### RECORDS PROVIDED
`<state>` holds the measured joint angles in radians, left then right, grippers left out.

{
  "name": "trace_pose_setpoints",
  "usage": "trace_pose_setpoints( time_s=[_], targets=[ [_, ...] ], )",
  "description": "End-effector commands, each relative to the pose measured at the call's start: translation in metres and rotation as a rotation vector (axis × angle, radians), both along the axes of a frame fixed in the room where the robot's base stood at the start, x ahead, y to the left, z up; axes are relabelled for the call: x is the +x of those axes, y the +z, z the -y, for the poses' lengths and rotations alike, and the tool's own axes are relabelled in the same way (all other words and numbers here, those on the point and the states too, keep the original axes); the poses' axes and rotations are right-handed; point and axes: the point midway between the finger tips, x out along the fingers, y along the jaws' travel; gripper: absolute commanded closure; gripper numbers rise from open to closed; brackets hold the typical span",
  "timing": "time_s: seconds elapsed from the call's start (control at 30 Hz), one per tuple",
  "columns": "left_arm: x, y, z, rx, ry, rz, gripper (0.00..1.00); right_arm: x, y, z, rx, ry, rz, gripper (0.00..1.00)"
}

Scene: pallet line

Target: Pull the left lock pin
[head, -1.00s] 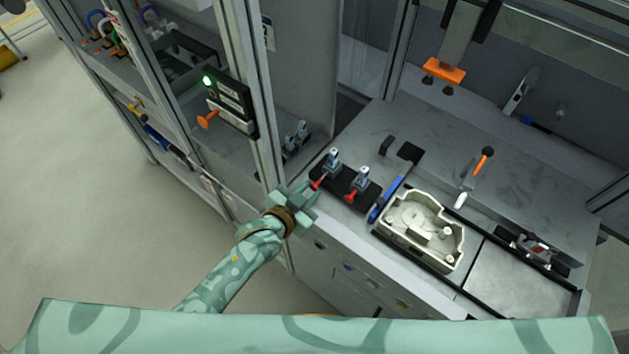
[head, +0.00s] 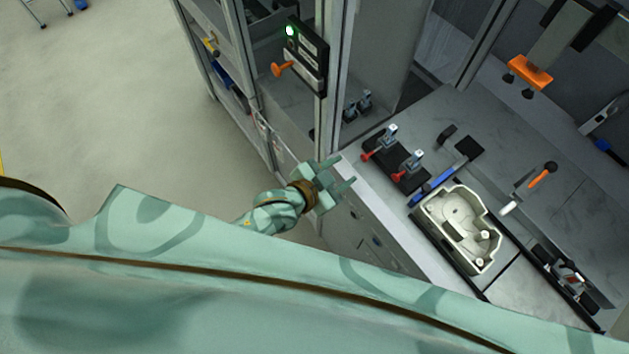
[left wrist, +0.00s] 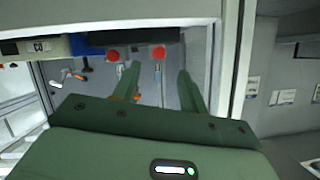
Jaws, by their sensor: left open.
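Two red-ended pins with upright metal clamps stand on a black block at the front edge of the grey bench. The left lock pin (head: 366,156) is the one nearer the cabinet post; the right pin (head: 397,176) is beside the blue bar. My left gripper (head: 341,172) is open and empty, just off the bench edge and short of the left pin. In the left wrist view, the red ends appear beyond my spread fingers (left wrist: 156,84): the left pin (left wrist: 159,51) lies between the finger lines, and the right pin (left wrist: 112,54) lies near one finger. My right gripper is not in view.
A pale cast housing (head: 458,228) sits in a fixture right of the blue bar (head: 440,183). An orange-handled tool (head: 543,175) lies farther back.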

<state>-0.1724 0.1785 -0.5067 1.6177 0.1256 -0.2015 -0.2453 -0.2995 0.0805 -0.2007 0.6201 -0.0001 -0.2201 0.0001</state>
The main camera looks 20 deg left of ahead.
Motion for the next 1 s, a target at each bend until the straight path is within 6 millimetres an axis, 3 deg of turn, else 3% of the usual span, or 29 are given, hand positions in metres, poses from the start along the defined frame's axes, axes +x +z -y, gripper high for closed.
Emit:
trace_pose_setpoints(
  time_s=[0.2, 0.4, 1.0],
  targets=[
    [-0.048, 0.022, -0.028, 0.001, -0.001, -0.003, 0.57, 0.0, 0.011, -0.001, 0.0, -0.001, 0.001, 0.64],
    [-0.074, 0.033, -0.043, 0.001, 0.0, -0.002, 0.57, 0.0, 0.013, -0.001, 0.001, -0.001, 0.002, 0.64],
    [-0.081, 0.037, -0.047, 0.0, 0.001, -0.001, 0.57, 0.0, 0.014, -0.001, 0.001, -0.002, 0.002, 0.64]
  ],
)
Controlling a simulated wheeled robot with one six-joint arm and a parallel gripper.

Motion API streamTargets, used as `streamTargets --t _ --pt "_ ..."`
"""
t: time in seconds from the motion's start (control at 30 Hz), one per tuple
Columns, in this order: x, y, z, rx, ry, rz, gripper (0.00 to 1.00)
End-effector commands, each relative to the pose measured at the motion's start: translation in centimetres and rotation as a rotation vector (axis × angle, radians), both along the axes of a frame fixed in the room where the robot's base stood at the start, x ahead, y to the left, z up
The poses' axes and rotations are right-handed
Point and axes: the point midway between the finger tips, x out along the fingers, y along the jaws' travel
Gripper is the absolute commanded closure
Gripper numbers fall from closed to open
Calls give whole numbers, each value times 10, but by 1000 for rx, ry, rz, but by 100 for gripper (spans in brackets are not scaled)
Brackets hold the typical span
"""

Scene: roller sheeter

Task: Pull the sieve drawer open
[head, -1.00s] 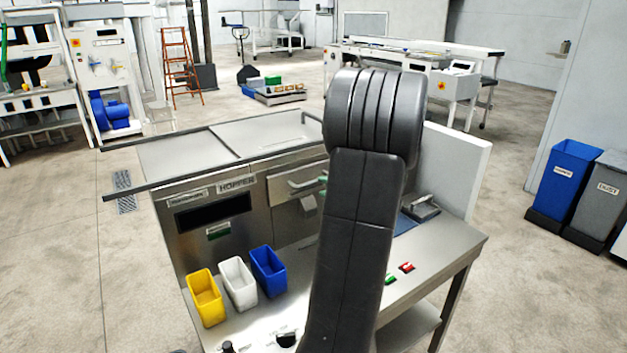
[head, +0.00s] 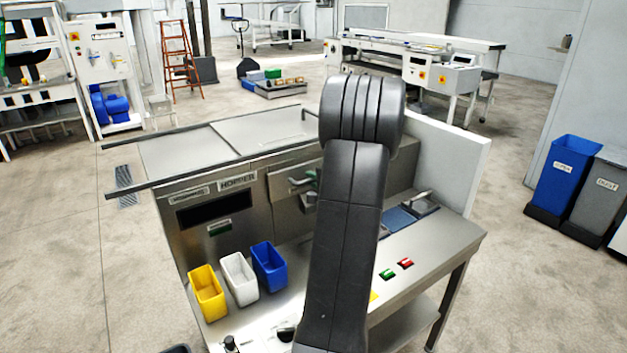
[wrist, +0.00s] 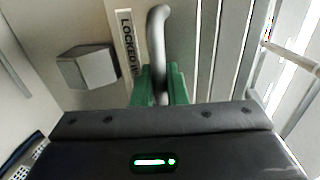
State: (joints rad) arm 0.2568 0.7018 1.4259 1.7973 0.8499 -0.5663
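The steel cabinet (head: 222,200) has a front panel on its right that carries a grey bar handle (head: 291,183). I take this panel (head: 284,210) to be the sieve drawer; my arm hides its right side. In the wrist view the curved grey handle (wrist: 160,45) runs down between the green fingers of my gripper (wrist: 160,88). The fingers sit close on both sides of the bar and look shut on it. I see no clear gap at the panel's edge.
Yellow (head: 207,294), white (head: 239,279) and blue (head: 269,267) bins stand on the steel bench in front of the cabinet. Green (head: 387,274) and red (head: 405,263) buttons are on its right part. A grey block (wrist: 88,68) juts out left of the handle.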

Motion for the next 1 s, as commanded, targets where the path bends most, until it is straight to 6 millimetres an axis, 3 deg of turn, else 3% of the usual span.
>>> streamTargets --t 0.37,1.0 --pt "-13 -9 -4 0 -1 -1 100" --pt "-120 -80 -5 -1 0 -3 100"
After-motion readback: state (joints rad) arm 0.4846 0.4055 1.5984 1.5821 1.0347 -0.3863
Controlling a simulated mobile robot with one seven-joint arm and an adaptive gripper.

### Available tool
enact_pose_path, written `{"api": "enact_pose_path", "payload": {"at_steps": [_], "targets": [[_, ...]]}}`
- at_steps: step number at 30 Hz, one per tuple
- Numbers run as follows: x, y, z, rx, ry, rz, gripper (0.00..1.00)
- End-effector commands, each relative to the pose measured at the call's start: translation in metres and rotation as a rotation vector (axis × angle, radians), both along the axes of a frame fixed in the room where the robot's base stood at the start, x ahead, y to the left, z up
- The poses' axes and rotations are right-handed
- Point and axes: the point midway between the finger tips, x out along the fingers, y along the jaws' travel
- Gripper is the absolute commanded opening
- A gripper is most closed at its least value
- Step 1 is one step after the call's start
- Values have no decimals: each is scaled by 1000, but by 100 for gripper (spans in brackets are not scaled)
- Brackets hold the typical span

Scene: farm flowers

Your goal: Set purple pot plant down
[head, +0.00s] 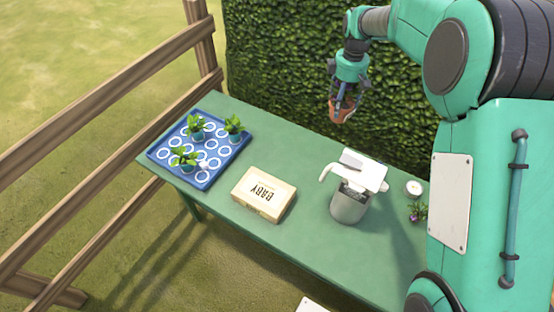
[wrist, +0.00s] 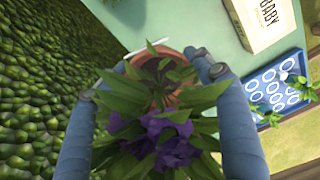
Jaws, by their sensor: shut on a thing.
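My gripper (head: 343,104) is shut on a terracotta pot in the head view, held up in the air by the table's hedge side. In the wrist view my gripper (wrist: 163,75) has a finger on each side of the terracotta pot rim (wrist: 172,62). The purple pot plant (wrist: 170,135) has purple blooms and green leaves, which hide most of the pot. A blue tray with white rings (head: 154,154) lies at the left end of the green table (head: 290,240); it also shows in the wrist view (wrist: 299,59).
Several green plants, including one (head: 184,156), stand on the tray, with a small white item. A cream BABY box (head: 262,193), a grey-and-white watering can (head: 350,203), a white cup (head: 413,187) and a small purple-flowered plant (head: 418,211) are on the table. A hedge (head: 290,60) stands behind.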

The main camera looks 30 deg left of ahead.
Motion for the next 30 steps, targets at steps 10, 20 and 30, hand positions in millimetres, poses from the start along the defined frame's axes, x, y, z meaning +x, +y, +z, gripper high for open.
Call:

### DIRECTIONS
Copy out the records above in full, exactly as written, but not the pictures.

### EXERCISE OUTPUT
`<state>` holds the measured joint angles in radians, left then right, grippers left out.

{
  "name": "trace_pose_setpoints",
  "usage": "trace_pose_setpoints( time_s=[_], targets=[ [_, ...] ], )",
  "description": "End-effector commands, each relative to the pose measured at the call's start: translation in metres and rotation as a rotation vector (axis × angle, radians), both along the axes of a frame fixed in the room where the robot's base stood at the start, x ahead, y to the left, z up; axes are relabelled for the call: x is the +x of those axes, y the +z, z the -y, for the poses' lengths and rotations alike, and the tool's own axes are relabelled in the same way (all other words and numbers here, those on the point and the states too, keep the original axes); the poses' axes and rotations are right-handed; point and axes: the point midway between the finger tips, x out along the fingers, y along the jaws' travel; gripper: absolute commanded closure; gripper numbers rise from open to closed; brackets hold the typical span",
  "timing": "time_s: seconds elapsed from the call's start (control at 30 Hz), one per tuple",
  "columns": "left_arm: x, y, z, rx, ry, rz, gripper (0.00..1.00); right_arm: x, y, z, rx, ry, rz, gripper (0.00..1.00)"
}

Scene: pallet line

Target: Pull the left lock pin
[head, -1.00s] 
[head, +0.00s] 
[left wrist, +0.00s] 
Jaws, by their sensor: left open.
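Two red-ended pins with upright metal clamps stand on a black block at the front edge of the grey bench. The left lock pin (head: 366,156) is the one nearer the cabinet post; the right pin (head: 397,176) is beside the blue bar. My left gripper (head: 341,172) is open and empty, just off the bench edge and short of the left pin. In the left wrist view, the red ends appear beyond my spread fingers (left wrist: 156,84): the left pin (left wrist: 159,51) lies between the finger lines, and the right pin (left wrist: 112,54) lies near one finger. My right gripper is not in view.
A pale cast housing (head: 458,228) sits in a fixture right of the blue bar (head: 440,183). An orange-handled tool (head: 543,175) lies farther back.

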<state>-0.1724 0.1785 -0.5067 1.6177 0.1256 -0.2015 -0.2453 -0.2995 0.0805 -0.2007 0.6201 -0.0001 -0.2201 0.0001</state>
The main camera looks 20 deg left of ahead.
Motion for the next 1 s, a target at each bend until the straight path is within 6 millimetres an axis, 3 deg of turn, else 3% of the usual span, or 29 are given, hand positions in metres, poses from the start along the defined frame's axes, axes +x +z -y, gripper high for closed.
Emit:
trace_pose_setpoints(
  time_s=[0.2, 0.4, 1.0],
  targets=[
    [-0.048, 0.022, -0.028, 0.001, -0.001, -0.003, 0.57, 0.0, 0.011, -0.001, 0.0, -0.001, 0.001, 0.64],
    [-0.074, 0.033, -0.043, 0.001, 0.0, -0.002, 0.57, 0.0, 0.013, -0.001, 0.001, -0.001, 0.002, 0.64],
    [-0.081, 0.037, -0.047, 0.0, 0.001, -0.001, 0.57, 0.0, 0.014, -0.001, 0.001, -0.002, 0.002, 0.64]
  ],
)
Controlling a simulated wheeled robot with one six-joint arm and a parallel gripper.

Motion API streamTargets, used as `streamTargets --t _ --pt "_ ..."`
"""
t: time in seconds from the motion's start (control at 30 Hz), one per tuple
Columns, in this order: x, y, z, rx, ry, rz, gripper (0.00 to 1.00)
End-effector commands, each relative to the pose measured at the motion's start: translation in centimetres and rotation as a rotation vector (axis × angle, radians), both along the axes of a frame fixed in the room where the robot's base stood at the start, x ahead, y to the left, z up
The poses' axes and rotations are right-handed
Point and axes: the point midway between the finger tips, x out along the fingers, y along the jaws' travel
Gripper is the absolute commanded closure
Gripper numbers fall from closed to open
Calls give whole numbers, each value times 10, but by 1000 for rx, ry, rz, but by 100 for gripper (spans in brackets are not scaled)
Brackets hold the typical span
"""

Scene: roller sheeter

Task: Pull the sieve drawer open
[head, -1.00s] 
[head, +0.00s] 
[wrist, +0.00s] 
State: (joints rad) arm 0.2568 0.7018 1.4259 1.7973 0.8499 -0.5663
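The steel cabinet (head: 222,200) has a front panel on its right that carries a grey bar handle (head: 291,183). I take this panel (head: 284,210) to be the sieve drawer; my arm hides its right side. In the wrist view the curved grey handle (wrist: 160,45) runs down between the green fingers of my gripper (wrist: 160,88). The fingers sit close on both sides of the bar and look shut on it. I see no clear gap at the panel's edge.
Yellow (head: 207,294), white (head: 239,279) and blue (head: 269,267) bins stand on the steel bench in front of the cabinet. Green (head: 387,274) and red (head: 405,263) buttons are on its right part. A grey block (wrist: 88,68) juts out left of the handle.

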Motion for the next 1 s, as commanded, targets where the path bends most, until it is straight to 6 millimetres an axis, 3 deg of turn, else 3% of the usual span.
>>> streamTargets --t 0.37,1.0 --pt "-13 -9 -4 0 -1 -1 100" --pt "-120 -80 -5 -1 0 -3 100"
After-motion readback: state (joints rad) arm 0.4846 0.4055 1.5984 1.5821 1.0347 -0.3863
Controlling a simulated mobile robot with one seven-joint arm and an adaptive gripper.

### Available tool
enact_pose_path, written `{"api": "enact_pose_path", "payload": {"at_steps": [_], "targets": [[_, ...]]}}`
- at_steps: step number at 30 Hz, one per tuple
- Numbers run as follows: x, y, z, rx, ry, rz, gripper (0.00..1.00)
- End-effector commands, each relative to the pose measured at the call's start: translation in metres and rotation as a rotation vector (axis × angle, radians), both along the axes of a frame fixed in the room where the robot's base stood at the start, x ahead, y to the left, z up
- The poses' axes and rotations are right-handed
- Point and axes: the point midway between the finger tips, x out along the fingers, y along the jaws' travel
- Gripper is the absolute commanded opening
- A gripper is most closed at its least value
- Step 1 is one step after the call's start
- Values have no decimals: each is scaled by 1000, but by 100 for gripper (spans in brackets are not scaled)
- Brackets hold the typical span

Scene: farm flowers

Your goal: Set purple pot plant down
[head, +0.00s] 
[wrist, +0.00s] 
Jaws, by their sensor: shut on a thing.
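My gripper (head: 343,104) is shut on a terracotta pot in the head view, held up in the air by the table's hedge side. In the wrist view my gripper (wrist: 163,75) has a finger on each side of the terracotta pot rim (wrist: 172,62). The purple pot plant (wrist: 170,135) has purple blooms and green leaves, which hide most of the pot. A blue tray with white rings (head: 154,154) lies at the left end of the green table (head: 290,240); it also shows in the wrist view (wrist: 299,59).
Several green plants, including one (head: 184,156), stand on the tray, with a small white item. A cream BABY box (head: 262,193), a grey-and-white watering can (head: 350,203), a white cup (head: 413,187) and a small purple-flowered plant (head: 418,211) are on the table. A hedge (head: 290,60) stands behind.

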The main camera looks 30 deg left of ahead.
Motion for the next 30 steps, targets at steps 10, 20 and 30, hand positions in millimetres, poses from the start along the defined frame's axes, x, y, z meaning +x, +y, +z, gripper high for open.
Call:

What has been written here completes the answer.